* AIM
Using the material that follows, identify and copy each line with the string "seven".

* STORED DATA

▼

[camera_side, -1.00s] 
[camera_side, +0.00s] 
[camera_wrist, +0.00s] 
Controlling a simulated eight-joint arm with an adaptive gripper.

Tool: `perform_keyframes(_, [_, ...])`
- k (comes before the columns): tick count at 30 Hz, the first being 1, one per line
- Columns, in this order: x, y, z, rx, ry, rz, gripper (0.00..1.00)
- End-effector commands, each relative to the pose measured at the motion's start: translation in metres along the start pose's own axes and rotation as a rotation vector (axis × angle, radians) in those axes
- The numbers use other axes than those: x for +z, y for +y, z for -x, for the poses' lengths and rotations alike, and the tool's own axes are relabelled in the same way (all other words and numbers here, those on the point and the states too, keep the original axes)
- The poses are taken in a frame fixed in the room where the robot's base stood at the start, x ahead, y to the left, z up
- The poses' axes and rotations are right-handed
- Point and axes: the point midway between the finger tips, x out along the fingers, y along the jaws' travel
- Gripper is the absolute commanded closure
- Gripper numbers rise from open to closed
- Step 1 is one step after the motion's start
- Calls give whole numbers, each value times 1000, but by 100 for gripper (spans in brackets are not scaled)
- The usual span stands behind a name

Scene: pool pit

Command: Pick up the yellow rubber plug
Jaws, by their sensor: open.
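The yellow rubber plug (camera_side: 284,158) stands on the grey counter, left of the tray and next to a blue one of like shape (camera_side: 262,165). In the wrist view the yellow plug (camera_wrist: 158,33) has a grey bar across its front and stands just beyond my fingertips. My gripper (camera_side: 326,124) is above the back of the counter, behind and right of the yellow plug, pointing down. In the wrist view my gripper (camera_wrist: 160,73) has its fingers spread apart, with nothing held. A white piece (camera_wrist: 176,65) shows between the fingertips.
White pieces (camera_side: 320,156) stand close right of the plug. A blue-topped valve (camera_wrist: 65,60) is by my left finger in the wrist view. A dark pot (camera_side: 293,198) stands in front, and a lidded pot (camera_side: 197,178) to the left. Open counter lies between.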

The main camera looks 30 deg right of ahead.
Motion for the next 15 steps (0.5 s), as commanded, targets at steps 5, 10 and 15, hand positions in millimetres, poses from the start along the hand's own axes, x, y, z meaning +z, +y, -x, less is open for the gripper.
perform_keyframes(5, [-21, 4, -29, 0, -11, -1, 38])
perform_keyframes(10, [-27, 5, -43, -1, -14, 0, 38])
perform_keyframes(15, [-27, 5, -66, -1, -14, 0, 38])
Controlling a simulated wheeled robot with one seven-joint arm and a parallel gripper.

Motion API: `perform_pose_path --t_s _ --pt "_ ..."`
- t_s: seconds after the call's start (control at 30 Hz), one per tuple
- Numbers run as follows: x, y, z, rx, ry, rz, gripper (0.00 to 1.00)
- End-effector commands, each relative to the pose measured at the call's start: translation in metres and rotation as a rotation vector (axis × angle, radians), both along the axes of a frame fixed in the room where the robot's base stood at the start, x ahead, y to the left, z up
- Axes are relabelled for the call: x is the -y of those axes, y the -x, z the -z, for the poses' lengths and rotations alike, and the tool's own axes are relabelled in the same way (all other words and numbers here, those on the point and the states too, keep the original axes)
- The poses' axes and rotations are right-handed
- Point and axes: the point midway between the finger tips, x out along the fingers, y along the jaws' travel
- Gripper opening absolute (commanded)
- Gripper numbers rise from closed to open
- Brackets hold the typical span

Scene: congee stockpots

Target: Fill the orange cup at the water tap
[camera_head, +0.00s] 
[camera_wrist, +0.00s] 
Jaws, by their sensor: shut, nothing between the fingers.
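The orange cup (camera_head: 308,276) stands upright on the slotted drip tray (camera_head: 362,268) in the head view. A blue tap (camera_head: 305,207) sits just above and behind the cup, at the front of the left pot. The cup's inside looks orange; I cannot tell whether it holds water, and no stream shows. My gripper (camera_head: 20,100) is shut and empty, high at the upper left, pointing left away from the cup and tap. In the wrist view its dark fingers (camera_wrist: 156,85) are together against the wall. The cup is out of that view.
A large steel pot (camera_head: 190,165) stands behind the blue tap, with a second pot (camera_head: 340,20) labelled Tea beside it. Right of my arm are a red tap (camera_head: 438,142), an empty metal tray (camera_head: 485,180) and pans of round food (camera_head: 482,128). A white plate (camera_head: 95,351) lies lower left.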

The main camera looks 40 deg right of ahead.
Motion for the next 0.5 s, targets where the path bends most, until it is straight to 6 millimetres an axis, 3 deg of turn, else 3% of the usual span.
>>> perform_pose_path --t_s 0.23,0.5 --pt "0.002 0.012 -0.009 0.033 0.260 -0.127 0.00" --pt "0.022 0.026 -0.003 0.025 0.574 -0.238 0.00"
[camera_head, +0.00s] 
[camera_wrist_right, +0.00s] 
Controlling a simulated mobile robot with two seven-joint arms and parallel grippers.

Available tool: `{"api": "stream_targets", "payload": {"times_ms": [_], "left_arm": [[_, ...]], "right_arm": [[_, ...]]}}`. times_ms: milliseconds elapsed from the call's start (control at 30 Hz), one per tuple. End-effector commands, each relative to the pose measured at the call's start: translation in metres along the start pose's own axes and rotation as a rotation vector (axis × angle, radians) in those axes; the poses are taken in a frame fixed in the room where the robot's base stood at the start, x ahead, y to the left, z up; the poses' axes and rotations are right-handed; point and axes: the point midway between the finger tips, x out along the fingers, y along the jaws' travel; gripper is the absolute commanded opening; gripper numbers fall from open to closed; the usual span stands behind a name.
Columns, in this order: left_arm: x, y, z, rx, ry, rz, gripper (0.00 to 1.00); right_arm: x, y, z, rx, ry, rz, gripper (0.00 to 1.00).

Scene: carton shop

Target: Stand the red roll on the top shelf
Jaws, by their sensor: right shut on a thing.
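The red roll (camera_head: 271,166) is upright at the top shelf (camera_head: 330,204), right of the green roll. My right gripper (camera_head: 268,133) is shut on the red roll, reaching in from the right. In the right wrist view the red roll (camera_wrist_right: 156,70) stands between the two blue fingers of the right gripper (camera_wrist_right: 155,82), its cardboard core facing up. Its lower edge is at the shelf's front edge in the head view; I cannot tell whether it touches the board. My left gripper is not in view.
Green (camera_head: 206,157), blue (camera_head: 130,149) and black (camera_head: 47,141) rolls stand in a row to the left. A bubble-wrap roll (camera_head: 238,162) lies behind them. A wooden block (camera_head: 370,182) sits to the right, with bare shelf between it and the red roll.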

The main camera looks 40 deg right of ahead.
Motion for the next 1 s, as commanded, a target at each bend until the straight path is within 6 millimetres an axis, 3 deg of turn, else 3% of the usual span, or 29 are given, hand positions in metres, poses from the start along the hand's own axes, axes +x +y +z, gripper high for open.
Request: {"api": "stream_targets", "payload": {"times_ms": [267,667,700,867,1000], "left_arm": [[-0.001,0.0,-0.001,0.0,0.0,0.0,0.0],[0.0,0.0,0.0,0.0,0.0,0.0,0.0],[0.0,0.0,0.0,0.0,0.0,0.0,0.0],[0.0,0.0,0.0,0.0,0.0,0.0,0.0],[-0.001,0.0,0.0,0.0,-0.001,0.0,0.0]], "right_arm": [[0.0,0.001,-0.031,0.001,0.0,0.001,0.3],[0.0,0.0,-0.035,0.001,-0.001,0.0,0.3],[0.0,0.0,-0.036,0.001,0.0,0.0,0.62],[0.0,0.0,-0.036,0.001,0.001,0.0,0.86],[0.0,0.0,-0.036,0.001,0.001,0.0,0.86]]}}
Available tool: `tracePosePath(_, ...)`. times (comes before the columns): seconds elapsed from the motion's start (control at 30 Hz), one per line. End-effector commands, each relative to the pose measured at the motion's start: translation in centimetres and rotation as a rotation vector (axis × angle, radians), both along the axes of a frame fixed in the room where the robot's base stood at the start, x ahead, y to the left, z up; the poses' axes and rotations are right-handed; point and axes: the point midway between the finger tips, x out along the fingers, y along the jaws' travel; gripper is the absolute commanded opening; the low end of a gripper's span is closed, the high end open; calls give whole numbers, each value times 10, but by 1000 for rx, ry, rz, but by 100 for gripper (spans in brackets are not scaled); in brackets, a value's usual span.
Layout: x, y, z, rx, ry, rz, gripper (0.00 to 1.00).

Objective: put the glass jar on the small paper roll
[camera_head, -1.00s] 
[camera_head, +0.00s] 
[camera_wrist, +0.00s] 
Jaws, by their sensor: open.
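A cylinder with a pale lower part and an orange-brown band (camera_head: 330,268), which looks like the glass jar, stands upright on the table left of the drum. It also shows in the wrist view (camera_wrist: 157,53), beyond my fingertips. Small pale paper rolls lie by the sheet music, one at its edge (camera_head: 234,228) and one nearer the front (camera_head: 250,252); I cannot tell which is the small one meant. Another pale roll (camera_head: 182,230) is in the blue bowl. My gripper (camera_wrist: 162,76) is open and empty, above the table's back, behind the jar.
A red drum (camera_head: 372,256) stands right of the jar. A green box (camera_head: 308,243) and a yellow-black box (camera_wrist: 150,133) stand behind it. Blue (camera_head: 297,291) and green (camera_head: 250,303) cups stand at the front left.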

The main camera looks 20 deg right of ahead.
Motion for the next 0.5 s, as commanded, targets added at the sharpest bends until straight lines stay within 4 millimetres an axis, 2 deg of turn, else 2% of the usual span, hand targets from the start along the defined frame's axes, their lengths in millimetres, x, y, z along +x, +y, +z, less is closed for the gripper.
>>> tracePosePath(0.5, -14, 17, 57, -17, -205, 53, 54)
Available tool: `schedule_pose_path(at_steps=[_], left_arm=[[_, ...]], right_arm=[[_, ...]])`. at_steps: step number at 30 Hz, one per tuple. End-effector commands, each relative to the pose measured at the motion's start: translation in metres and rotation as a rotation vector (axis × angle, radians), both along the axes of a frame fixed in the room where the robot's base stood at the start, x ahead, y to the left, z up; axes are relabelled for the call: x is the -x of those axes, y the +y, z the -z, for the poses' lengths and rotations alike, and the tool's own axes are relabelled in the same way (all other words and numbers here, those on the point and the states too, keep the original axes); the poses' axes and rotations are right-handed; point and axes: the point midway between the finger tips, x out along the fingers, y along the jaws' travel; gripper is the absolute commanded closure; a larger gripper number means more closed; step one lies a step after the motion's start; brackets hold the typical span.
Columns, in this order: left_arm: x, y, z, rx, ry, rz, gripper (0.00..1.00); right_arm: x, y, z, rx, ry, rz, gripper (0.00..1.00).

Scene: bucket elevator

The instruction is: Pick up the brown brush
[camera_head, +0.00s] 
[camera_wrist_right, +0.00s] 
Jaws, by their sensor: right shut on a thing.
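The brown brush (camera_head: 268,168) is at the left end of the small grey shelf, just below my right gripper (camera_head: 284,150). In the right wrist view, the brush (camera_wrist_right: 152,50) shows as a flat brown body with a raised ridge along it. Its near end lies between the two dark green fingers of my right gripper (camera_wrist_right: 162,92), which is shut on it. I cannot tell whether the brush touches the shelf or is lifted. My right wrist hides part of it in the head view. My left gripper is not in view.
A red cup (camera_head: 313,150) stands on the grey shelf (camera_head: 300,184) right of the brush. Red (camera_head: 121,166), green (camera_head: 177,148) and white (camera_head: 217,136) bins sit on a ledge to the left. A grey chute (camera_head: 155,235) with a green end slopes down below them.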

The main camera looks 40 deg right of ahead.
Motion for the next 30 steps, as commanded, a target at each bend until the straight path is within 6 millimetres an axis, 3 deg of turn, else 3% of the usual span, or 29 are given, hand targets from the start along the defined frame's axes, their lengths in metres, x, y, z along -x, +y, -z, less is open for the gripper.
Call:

▲

* FULL ANSWER
Controlling a simulated wheeled robot with one seven-joint arm and a parallel gripper.
Controlling a simulated mobile robot with two seven-joint arms and parallel grippers.

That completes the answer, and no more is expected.